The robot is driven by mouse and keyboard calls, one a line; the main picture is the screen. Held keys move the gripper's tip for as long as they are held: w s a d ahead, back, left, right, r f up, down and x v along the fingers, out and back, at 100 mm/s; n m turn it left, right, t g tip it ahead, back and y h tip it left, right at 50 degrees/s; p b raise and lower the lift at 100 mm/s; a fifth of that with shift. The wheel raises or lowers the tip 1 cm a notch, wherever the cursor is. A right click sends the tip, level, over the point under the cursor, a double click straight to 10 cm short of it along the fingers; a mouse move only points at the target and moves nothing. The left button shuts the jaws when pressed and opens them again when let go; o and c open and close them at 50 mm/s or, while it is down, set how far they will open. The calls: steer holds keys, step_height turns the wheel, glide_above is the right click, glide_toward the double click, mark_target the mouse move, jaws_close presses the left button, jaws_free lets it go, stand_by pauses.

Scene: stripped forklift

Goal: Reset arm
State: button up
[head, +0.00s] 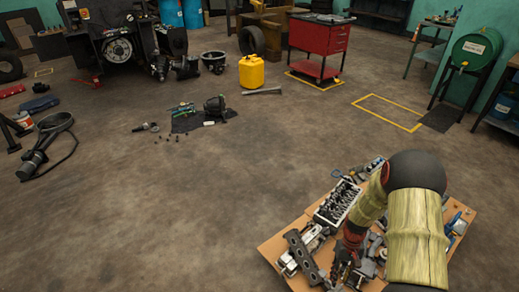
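My arm shows at the lower right of the head view, with a dark rounded joint and yellowish covered links. It bends over and reaches down above a cardboard sheet (272,249) crowded with engine parts. My gripper (340,272) is at the low end of the arm, near the bottom edge, among or just above the parts. It is small and dark against them, so I cannot tell whether its fingers are open or whether they touch anything. A cylinder head (338,203) and a long grey cover (304,258) lie left of the arm.
A dark mat (187,124) with tools, a yellow canister (251,72) and a red tool cart (318,45) stand farther back. A hose (58,124) lies at left. A green barrel (476,48) is at right.

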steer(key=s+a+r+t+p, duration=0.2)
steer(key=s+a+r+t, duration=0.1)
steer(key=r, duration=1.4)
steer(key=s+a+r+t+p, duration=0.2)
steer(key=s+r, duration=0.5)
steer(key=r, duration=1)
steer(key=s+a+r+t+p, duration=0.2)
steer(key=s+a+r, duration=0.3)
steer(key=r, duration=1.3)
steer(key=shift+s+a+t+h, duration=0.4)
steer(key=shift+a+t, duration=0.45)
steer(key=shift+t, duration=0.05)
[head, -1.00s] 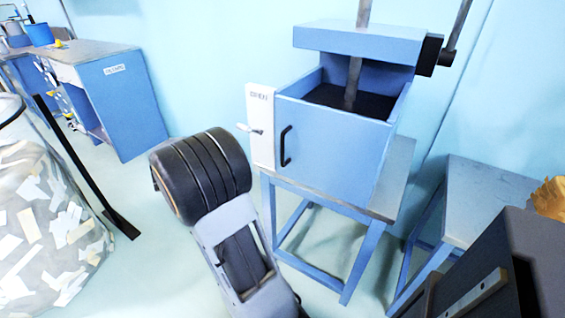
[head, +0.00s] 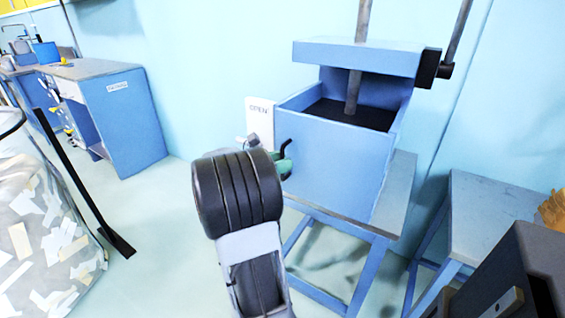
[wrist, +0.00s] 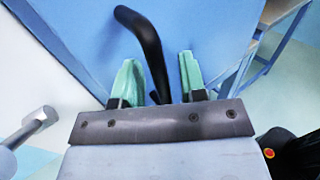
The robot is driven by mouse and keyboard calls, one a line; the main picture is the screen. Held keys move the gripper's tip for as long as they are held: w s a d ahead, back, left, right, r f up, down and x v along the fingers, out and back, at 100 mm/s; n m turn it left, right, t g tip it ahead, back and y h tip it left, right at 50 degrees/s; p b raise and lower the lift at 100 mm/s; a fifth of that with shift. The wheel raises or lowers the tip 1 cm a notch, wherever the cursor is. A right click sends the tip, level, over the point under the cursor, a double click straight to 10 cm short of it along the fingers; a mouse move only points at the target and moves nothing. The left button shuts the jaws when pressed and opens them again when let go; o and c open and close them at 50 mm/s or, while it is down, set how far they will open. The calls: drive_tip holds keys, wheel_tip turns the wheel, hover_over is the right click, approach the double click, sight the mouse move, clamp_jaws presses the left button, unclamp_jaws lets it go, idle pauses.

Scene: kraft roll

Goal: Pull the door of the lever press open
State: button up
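The lever press (head: 335,155) is a blue box on a blue stand, with a dark vertical ram going down into its open top. Its blue front door carries a black bar handle (head: 286,158), and a white panel marked OPEN (head: 260,118) is at its left. My gripper (wrist: 160,85) shows green fingers in the wrist view, one on each side of the black handle (wrist: 145,45). The fingers are apart, with gaps between them and the handle. In the head view my arm hides most of the gripper. The door looks shut.
A metal latch knob (wrist: 38,120) sticks out at the left in the wrist view, close to my gripper. A grey-topped side table (head: 490,205) stands right of the press.

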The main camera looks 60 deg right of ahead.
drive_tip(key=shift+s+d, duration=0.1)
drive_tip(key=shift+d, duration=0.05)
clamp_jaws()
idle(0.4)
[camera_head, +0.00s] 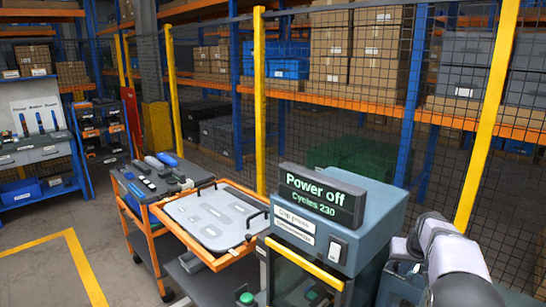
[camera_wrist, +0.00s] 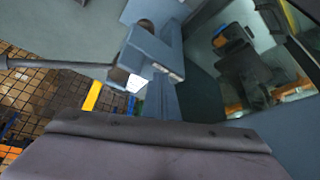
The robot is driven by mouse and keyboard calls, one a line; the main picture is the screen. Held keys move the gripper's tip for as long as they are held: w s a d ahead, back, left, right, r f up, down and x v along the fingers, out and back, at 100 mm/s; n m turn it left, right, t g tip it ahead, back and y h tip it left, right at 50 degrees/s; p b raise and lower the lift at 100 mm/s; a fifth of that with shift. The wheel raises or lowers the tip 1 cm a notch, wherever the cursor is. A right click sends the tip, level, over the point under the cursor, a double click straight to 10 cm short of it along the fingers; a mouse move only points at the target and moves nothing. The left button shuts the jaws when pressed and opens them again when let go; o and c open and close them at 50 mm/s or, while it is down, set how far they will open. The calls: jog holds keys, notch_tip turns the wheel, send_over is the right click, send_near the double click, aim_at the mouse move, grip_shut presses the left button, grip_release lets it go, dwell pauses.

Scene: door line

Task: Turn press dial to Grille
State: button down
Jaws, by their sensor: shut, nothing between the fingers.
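The press (camera_head: 370,225) is a blue-grey cabinet at the lower centre right of the head view. The display (camera_head: 321,195) on its top reads "Power off" and "Cycles 230". I cannot make out a dial or a Grille mark in either view. My gripper (camera_wrist: 150,148) shows as a broad grey shape along the bottom of the wrist view; it is shut and empty. In the head view my arm is right of the press, and its gripper end cannot be made out.
A green button (camera_head: 246,298) is at the lower left. An orange cart (camera_head: 165,240) with a pale tray (camera_head: 212,215) stands left. A mesh fence with yellow posts (camera_head: 260,100) runs behind. Floor is clear at far left.

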_ _ _

Exactly as written, give again every line from the one containing "Task: Turn press dial to Grille" through the last line of the material above, and no other lines.

FULL OUTPUT.
Task: Turn press dial to Grille
State: button down
Jaws, by their sensor: shut, nothing between the fingers.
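The press (camera_head: 370,225) is a blue-grey cabinet at the lower centre right of the head view. The display (camera_head: 321,195) on its top reads "Power off" and "Cycles 230". I cannot make out a dial or a Grille mark in either view. My gripper (camera_wrist: 150,148) shows as a broad grey shape along the bottom of the wrist view; it is shut and empty. In the head view my arm is right of the press, and its gripper end cannot be made out.
A green button (camera_head: 246,298) is at the lower left. An orange cart (camera_head: 165,240) with a pale tray (camera_head: 212,215) stands left. A mesh fence with yellow posts (camera_head: 260,100) runs behind. Floor is clear at far left.

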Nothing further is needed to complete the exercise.